● Dataset section
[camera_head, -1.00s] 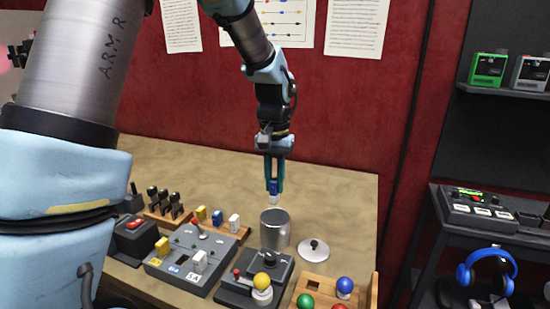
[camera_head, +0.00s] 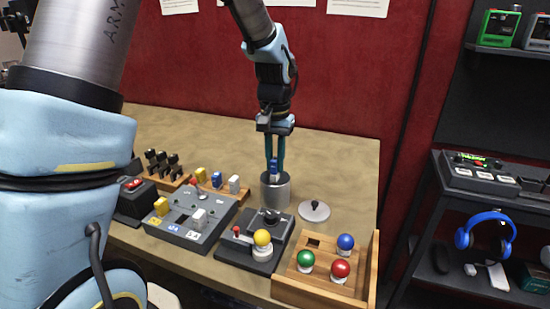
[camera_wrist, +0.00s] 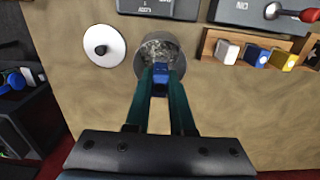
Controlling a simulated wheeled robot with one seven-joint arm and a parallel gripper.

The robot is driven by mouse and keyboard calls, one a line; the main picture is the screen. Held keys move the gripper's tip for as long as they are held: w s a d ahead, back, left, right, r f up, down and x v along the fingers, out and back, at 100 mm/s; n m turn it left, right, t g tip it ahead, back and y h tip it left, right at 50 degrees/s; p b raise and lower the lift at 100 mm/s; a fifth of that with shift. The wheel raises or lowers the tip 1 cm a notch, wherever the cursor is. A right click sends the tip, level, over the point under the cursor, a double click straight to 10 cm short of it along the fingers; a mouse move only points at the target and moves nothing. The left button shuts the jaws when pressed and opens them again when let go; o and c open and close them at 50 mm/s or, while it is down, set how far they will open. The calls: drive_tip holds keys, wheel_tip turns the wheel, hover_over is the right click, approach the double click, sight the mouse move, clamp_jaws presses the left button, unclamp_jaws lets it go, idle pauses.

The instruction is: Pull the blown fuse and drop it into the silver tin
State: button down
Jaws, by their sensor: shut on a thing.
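My gripper (camera_head: 275,163) is shut on a blue fuse (camera_head: 274,172) and holds it at the mouth of the silver tin (camera_head: 275,194). The wrist view shows the blue fuse (camera_wrist: 161,76) between my fingertips, over the near part of the open tin (camera_wrist: 150,50). How far the fuse's lower end reaches into the tin is hidden. The fuse panel (camera_head: 189,222) stands left of the tin, with a yellow fuse (camera_head: 161,206) and a white fuse (camera_head: 199,217) in it and a dark empty slot between them.
The tin's lid (camera_head: 314,211) lies on the table right of the tin. A wooden rack (camera_head: 241,194) with spare fuses stands left of it. A joystick box (camera_head: 262,243) and a wooden tray (camera_head: 318,294) with coloured knobs are in front. The table behind the tin is clear.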

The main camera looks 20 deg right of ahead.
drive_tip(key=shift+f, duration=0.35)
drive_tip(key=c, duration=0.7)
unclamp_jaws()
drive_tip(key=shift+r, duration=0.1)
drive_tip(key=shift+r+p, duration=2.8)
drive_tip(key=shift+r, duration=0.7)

● Problem statement
From the "The instruction is: Pull" line to the close of the listing, restate each line word for word.

● Task response
The instruction is: Pull the blown fuse and drop it into the silver tin
State: button down
Jaws, by their sensor: shut on a thing.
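My gripper (camera_head: 275,163) is shut on a blue fuse (camera_head: 274,172) and holds it at the mouth of the silver tin (camera_head: 275,194). The wrist view shows the blue fuse (camera_wrist: 161,76) between my fingertips, over the near part of the open tin (camera_wrist: 150,50). How far the fuse's lower end reaches into the tin is hidden. The fuse panel (camera_head: 189,222) stands left of the tin, with a yellow fuse (camera_head: 161,206) and a white fuse (camera_head: 199,217) in it and a dark empty slot between them.
The tin's lid (camera_head: 314,211) lies on the table right of the tin. A wooden rack (camera_head: 241,194) with spare fuses stands left of it. A joystick box (camera_head: 262,243) and a wooden tray (camera_head: 318,294) with coloured knobs are in front. The table behind the tin is clear.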

The main camera looks 20 deg right of ahead.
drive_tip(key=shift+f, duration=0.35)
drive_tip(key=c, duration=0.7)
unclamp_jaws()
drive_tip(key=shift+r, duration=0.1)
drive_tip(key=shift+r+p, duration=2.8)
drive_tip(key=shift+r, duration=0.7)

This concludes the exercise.